In ‘The Decline of the Ventriloquist Art’ la nostra ideale band si profonde in uno struggente accompagnamento, in giro per il paese, al più caricaturale dei clown, mentre in ‘A Short Story in Two Shades’ ci addentriamo nella sonorizzazione da performance-art muta (sia essa un mimo o una pellicola pre-sonoro). ‘The Beckoning of Jabal’: irrompe la modernità, la perentorietà del progresso tecnico, le macchine e i loro sferraglianti ingranaggi che, nel finale velocizzato da “comica sul tapis roulant”, ricordano i “Tempi Moderni” di Chaplin.
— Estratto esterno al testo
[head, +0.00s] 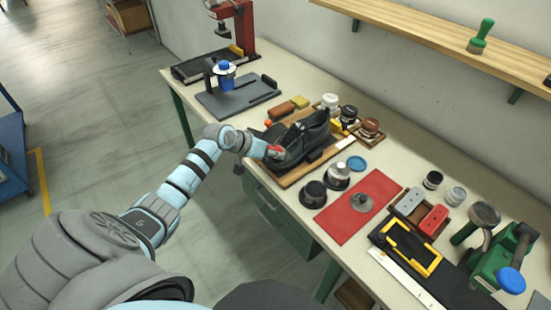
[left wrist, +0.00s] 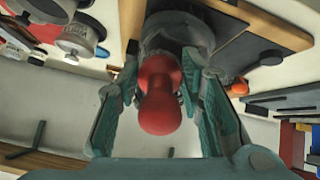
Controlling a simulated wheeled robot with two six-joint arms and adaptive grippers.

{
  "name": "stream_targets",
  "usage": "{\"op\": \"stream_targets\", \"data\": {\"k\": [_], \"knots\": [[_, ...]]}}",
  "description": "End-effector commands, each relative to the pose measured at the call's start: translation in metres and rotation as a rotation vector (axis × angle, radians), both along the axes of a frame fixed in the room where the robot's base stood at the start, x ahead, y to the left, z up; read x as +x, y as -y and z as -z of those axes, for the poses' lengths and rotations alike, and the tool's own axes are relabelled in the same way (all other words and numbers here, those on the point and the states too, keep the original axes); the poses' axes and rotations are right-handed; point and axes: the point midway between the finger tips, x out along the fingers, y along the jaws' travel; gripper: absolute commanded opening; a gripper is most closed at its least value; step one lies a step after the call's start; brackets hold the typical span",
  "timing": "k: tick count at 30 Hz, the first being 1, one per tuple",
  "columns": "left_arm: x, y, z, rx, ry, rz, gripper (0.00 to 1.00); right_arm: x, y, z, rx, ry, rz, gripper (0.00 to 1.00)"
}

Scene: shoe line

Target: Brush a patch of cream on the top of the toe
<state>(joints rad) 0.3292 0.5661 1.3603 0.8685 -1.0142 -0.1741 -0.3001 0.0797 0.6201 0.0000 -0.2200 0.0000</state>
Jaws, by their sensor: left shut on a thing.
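A black shoe (head: 305,138) sits on a wooden board (head: 292,178) on the workbench, with its toe toward my left arm. My left gripper (head: 268,153) is at the toe end, shut on a red-handled brush (head: 275,150). In the left wrist view the rounded red handle (left wrist: 160,95) stands between the two green-padded fingers of my left gripper (left wrist: 160,110). A dark grey rounded form lies just beyond the handle; I cannot tell whether bristles touch the toe. No cream patch can be made out. My right gripper is not in view.
Small jars (head: 348,114) stand behind the shoe. A silver-and-black pot (head: 337,176), a black-lidded pot (head: 313,195) and a blue lid (head: 357,162) lie to its right. A red mat (head: 357,207) is further right. A wall shelf (head: 430,25) runs above.

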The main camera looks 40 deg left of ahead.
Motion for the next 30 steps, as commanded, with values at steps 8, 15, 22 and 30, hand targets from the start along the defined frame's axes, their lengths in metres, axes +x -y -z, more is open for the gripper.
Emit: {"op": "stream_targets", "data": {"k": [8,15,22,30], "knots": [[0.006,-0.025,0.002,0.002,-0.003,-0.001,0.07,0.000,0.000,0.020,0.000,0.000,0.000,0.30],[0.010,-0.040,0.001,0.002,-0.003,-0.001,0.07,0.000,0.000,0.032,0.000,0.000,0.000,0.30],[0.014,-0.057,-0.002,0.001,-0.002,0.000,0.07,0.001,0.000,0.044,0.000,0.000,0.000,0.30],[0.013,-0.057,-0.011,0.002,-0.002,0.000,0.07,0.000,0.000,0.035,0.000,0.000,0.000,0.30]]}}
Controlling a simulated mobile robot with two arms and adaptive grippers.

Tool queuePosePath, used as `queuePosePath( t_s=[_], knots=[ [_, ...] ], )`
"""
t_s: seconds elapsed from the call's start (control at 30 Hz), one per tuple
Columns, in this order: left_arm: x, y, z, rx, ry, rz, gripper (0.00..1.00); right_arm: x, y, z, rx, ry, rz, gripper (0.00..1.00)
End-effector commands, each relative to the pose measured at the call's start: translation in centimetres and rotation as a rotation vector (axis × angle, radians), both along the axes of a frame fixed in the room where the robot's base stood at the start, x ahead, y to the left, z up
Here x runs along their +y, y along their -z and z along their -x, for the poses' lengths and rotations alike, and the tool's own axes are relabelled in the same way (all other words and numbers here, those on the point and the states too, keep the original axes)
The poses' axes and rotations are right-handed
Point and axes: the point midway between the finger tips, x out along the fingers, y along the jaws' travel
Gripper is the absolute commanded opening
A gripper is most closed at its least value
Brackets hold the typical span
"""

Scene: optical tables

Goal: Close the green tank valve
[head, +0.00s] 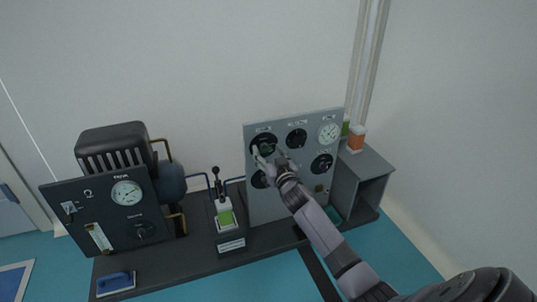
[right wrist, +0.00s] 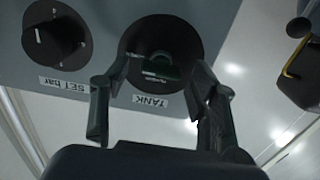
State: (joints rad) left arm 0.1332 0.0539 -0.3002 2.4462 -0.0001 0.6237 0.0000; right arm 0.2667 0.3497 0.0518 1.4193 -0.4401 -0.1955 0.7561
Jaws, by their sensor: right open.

E aggiungo, in seguito a più attenta riflessione, un’alternativa chiave di lettura del tema, che fa corrispondere, alle oscure tinte sonore, una chiamata alle armi foriera di disagi ma che si risolve (vedi finale) in una burattinesca (e brechtiana) parodia di milizie in azione, la cui marzialità del marciare si sfalda in uno strascicare di stivali prima e in una “umanissima” diserzione poi.
Esotismi che non ti aspetti: ‘Puss in Boots’ è nientemento che un tango ricco di bòheme transalpina, mentre con ‘The Solambulist’s Dance’ dalla “soffitta” di Nick sbucano banjo e steel-guitar per un ipnotico roots-country (ricordate le musiche di “My Own private Idaho” di Gus Van Sant?).
Rientro nei ranghi. ‘The Rejectee’ è un de-profundis di solo piano nella grigia palude dell’emarginzione (“il reietto”), piena di amarezza da sogni infranti e di rassegnazione verso qualcosa di irrimediabilmente andato a male; mood completamente capovolto dalla successiva e sfavillante coreografia di ‘Hotel Broslin’, con cui Nick dà pittorescamente voce alle pompe della fama, del lusso e della mondanità.
E’ su questo fragoroso e trionfante crescendo che mestamente cala il sipario di ‘When I Fall Asleep It Will Be Forever’, che col suo emblematico titolo fa anche da testamento per questo mondo surrealmente lontano, sì da renderlo vera e propria eredità spirituale. Per chi scrive, e chiunque lo ascolti.